Creating Enduring Positive Impact through Scholarships

A $1 million gift from Roger Orf, JD’79, MBA’77, and his wife, Lisa T. Heffernan, MBA’80, will provide scholarships for financially disadvantaged students who have demonstrated outstanding academic accomplishments.

Orf is senior partner at Apollo Global Management, running the firm’s expansive real estate business throughout Europe. Based in London, where he has been since 1991, he’s been named as one of the 30 most influential people in European private equity real estate, winning awards that include “Entrepreneur of the Year,” and “European Industry Figure of the Year.”

He came to Apollo when it acquired his previous employer, Citigroup Property Investors, where he had been president and CEO, managing more than $6.5 billion of investments around the world. Before joining Citigroup, he was head of operations at Lone Star Management Europe, and before that he was the managing director of Pelham Partners, an investment company that he cofounded.

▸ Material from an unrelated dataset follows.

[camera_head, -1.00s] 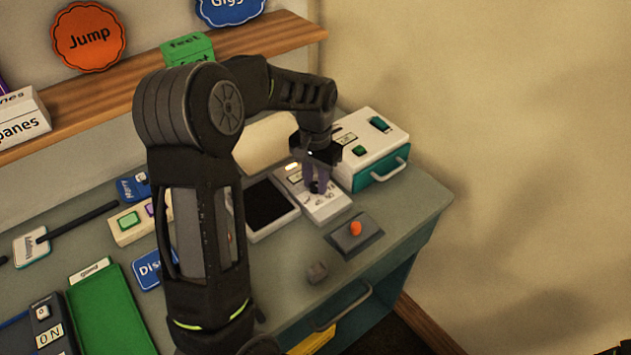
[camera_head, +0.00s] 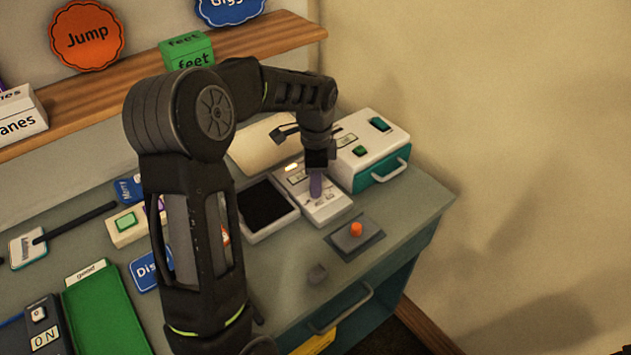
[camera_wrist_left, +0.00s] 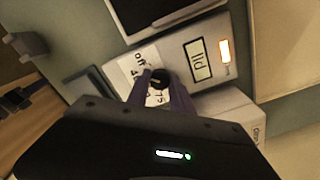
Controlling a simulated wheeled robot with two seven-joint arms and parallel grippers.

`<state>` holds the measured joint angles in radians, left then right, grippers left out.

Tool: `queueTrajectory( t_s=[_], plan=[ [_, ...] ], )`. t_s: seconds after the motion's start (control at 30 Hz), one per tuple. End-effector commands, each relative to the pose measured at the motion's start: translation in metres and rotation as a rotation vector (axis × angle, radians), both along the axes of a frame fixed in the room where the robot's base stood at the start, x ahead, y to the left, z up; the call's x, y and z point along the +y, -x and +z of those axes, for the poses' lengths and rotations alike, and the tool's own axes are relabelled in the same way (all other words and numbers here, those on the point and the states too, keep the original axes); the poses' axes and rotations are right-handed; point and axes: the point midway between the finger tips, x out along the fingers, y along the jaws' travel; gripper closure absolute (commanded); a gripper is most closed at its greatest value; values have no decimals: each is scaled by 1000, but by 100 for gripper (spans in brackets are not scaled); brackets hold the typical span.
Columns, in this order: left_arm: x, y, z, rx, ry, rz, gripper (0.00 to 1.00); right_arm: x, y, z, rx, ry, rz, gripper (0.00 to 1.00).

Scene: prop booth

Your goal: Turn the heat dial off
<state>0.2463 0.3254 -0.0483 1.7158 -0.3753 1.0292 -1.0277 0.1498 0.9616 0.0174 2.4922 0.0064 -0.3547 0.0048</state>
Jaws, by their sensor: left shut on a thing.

He also founded a data storage company, e-shelter, in 1999. He and his partners sold it earlier this year for €1.1 billion to the Japanese company NTT.

He began his career as an associate at Kirkland & Ellis but soon found that law practice wasn’t an ideal fit for his entrepreneurial nature. He joined Goldman Sachs in New York, becoming a vice president and managing large transactions that included the sale of the Sears Tower. Goldman assigned him to London in 1991 to lead its European real estate department activities.

“My law school education helps me every day, whether it’s being able to quickly analyze situations and respond effectively, communicating clearly with a wide range of stakeholders, or in more technical matters such as considering the structural alternatives or tax consequences of a deal,” he says. “A lot of my success results directly from my law school training.”

The designation for financially disadvantaged students of the Roger Orf and Lisa T. Heffernan Scholarship reflects Orf’s background and his civic commitments. “I came up the hard way,” he says, “as the son of hardworking parents who never had the opportunity to go to college. I relied on financial aid to go to Georgetown and then to the Law School. By the time I finished law school I was in hock to the tune of $36,000 dollars—an amount I thought I’d never be able to repay. Lisa and I want to do our part to help assure that everyone who is qualified to study at the Law School is able to do so.” They have made an equivalent gift to the Booth School to fund similarly oriented scholarships there. He has served twice on the Law School’s Visiting Committee and is currently serving on the Council of the Booth School.

His civic commitments have also led him to become European chairman of the Urban Land Institute. He’s beginning his third year in that role. Internationally, ULI is the largest not-for-profit real-estate-related organization in the world, with more than 35,000 members. “ULI is not about making money, it’s about building better buildings and helping to create better communities,” he says. “It’s an important mission and I’m honored to have been chosen to help lead it.”

“The nicest thing for me about being in real estate is that the product is something you can point to; you build something,” he observes. “If you build it right, it has an enduring positive impact. Lisa and I are looking at this scholarship fund in much the same way—we hope that each recipient will be someone who will take the great education they receive and build a fulfilling life of enduring value. It’s a very good feeling for us to be able to make a difference in this way.”